WINDHOEK, March 17 (Xinhua) -- A Namibian coach is helping people with disabilities make their debuts as athletes.
Richard Goreseb, a grass-roots para-athletics coach from Windhoek, Namibia's capital, said he observed challenges of stigma and scarce mentorship for people with disabilities. After a successful span in active athletics in early 2016, he retired and diverted his attention to empowering others.
"I want to inspire, nurture and cultivate high sports competency for those often left out," he said.
The training focuses on the rules of the various athletics disciplines, transferring techniques on body control and speed, and determining the best suitable sports code for beginners and senior para-athletes.
The role is multi-dimensional. According to Goreseb, it is crucial to help them overcome mental barriers and limitations to create a new path for themselves amid societal discrimination.
"I have to look beyond the physical disability to bring out the best in each person to overcome psychological barriers. I learned how to coach after attending a course for coaches here in Namibia," he said.
The 46-year-old Goreseb is also attached to the local Namibia Lions Sports Club, through which diverse-skilled coaches collaborate to nurture the talent of both abled and disabled people for maximum benefit.

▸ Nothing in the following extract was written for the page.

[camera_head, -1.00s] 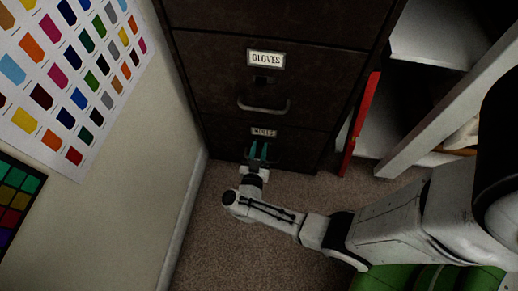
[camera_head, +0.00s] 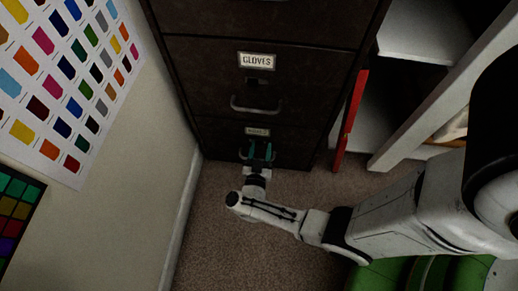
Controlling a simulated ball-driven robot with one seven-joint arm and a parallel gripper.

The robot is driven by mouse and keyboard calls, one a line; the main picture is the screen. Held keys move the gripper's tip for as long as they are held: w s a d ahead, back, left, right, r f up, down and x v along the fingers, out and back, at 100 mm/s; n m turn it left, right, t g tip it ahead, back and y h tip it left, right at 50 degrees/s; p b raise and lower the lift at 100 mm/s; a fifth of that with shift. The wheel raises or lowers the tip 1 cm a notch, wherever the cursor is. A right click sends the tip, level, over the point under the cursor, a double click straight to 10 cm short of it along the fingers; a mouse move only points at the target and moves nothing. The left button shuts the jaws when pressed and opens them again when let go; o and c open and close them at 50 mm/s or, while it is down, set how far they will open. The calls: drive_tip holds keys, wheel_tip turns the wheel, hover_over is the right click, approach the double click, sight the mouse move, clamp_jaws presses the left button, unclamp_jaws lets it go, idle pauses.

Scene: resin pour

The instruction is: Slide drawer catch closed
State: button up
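A dark brown filing cabinet (camera_head: 305,90) stands against the left wall. Its middle drawer has a label reading GLOVES (camera_head: 257,61), a small dark catch (camera_head: 260,82) under the label and a curved metal handle (camera_head: 257,110). The lowest drawer (camera_head: 222,140) has a smaller label (camera_head: 257,131), too blurred to read. My gripper (camera_head: 259,152) is at the front of this lowest drawer, below its label, by that drawer's handle. Its two teal fingers are apart, with a gap between them. They hide part of the handle, and I cannot tell if they touch it. The lowest drawer's catch cannot be made out.
A pale wall with colour charts (camera_head: 70,80) runs close along the left. A narrow red upright piece (camera_head: 350,120) and white shelving (camera_head: 420,120) stand to the right of the cabinet. Brown carpet (camera_head: 215,240) lies clear in front of the cabinet.

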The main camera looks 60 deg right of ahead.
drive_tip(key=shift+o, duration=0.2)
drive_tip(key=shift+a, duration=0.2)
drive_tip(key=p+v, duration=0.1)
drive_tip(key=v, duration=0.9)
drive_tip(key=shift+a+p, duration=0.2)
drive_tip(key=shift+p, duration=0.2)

Since 2016, he has coached over 150 people, most of whom soar to new heights, promoting Para sports for athletes with disabilities at national games and trials such as the athletics grand prix and globally.

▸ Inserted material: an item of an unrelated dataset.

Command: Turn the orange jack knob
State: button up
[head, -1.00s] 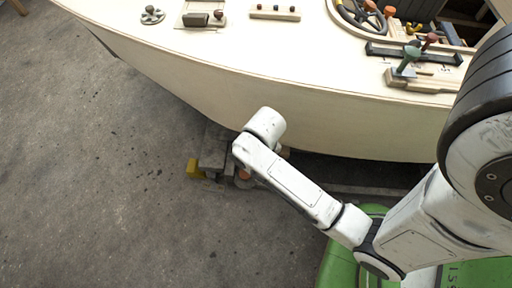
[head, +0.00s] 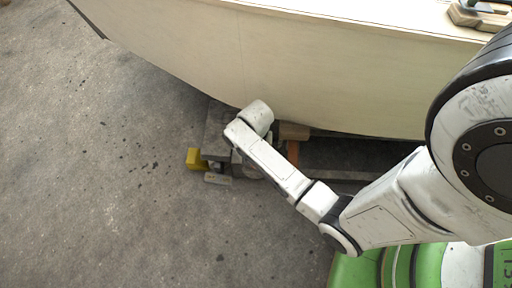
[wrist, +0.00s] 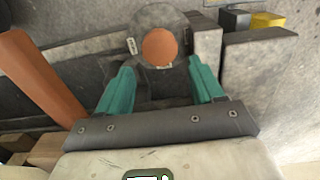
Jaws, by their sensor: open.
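The orange jack knob (wrist: 160,47) shows in the wrist view as a round orange cap on a dark grey round body (wrist: 160,75). My gripper (wrist: 162,72) is open, its two teal fingers spread either side of the grey body, with the orange cap just beyond and between their tips. I cannot tell whether the fingers touch anything. In the head view my arm covers the knob and the gripper.
A brown-orange post (wrist: 38,80) stands left of the gripper in the wrist view. Grey blocks (wrist: 260,58) and a yellow block (wrist: 267,20) lie to the right. The pale plywood hull (head: 270,60) overhangs the jack. Concrete floor at left is clear.

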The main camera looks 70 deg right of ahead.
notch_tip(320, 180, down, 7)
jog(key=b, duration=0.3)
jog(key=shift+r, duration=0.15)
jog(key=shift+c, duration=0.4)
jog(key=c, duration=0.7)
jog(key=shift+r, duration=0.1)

On his first international coaching assignment, Goreseb accompanied a group of athletes to international games and brought back 17 medals for the country. He has groomed internationally-acclaimed Paralympian athlete Johannes Nambala, who competes in T13 sprint events.

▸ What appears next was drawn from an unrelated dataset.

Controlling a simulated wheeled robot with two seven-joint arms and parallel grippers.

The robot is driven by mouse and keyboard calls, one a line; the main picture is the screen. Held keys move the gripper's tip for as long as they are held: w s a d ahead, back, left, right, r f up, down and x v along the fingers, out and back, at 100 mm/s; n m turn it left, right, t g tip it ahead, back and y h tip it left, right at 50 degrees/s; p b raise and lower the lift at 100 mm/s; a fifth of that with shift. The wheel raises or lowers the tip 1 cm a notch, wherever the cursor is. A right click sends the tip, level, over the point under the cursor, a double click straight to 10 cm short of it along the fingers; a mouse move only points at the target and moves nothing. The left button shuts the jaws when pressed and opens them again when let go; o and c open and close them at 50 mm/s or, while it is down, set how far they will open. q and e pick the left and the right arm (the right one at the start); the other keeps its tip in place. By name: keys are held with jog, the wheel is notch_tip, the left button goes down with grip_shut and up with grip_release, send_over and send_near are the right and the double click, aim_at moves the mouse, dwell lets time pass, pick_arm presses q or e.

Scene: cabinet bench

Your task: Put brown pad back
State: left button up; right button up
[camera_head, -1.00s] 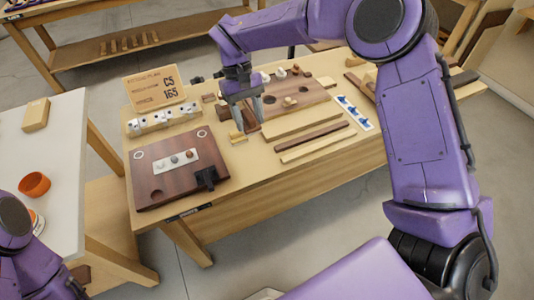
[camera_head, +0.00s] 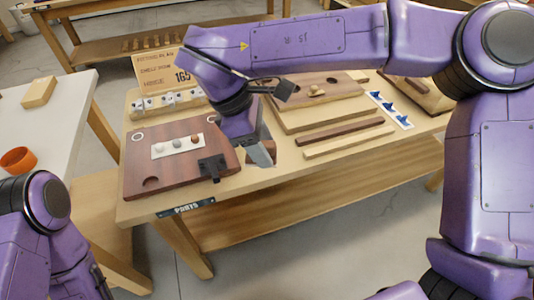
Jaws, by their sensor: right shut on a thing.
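My right gripper (camera_head: 262,152) is just right of the dark brown board (camera_head: 185,180), low over the bench and pointing down. It is shut on a brown piece (camera_head: 266,137), most likely the brown pad. The gripper and wrist hide much of that piece, so its shape is unclear.
A raised wooden board (camera_head: 285,116) lies behind and right of the gripper. Long dark and pale strips (camera_head: 350,143) lie to the right. Blue pieces sit on a white strip (camera_head: 390,111). A sign (camera_head: 158,73) stands at the back. An orange bowl (camera_head: 17,160) is on the left table.

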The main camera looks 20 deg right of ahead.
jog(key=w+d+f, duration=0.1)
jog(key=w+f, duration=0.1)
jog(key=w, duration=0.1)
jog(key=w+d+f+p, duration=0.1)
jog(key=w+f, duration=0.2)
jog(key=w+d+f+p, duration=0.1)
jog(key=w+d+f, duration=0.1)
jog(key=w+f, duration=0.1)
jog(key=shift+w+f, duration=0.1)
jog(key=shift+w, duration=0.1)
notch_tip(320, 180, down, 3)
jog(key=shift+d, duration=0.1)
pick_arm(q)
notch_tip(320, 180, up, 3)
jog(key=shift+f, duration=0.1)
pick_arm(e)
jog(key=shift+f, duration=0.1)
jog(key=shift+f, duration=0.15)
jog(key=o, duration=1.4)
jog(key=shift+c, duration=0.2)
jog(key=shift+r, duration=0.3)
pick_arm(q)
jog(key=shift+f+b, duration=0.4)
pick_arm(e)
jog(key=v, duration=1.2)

Most recently, Nico Kharxab, a para-cyclist he has coached, is competing in the para-cycling discipline at the South African Sports Association for the Physically Disabled National Championships in Cape Town this week.
Kharxab said the coaching boosts his competitiveness beyond the country's borders and is optimistic about a win.
"The coaches created a platform to improve, which paved the way for us to participate in games confidently when facing tough opponents and to not back down against any odds," Kharxab said.
Despite progress, some challenges persist. Many para-athletes struggle to train due to transport costs, others train on an empty stomach, and thus some quit. Goreseb knows many love sports and sometimes helps the athletes with his salary earned as a sports administrative officer at Athletics Namibia.
"I want to ensure that Namibia becomes a home of stars," he said.
Michael Hamukwaya, secretary general of Namibia's National Paralympic Committee, said the role of coaches even extends to educating the community and advocacy.
"Our goal is to debunk stereotypes and discrimination to drive inclusivity," said Hamukwaya.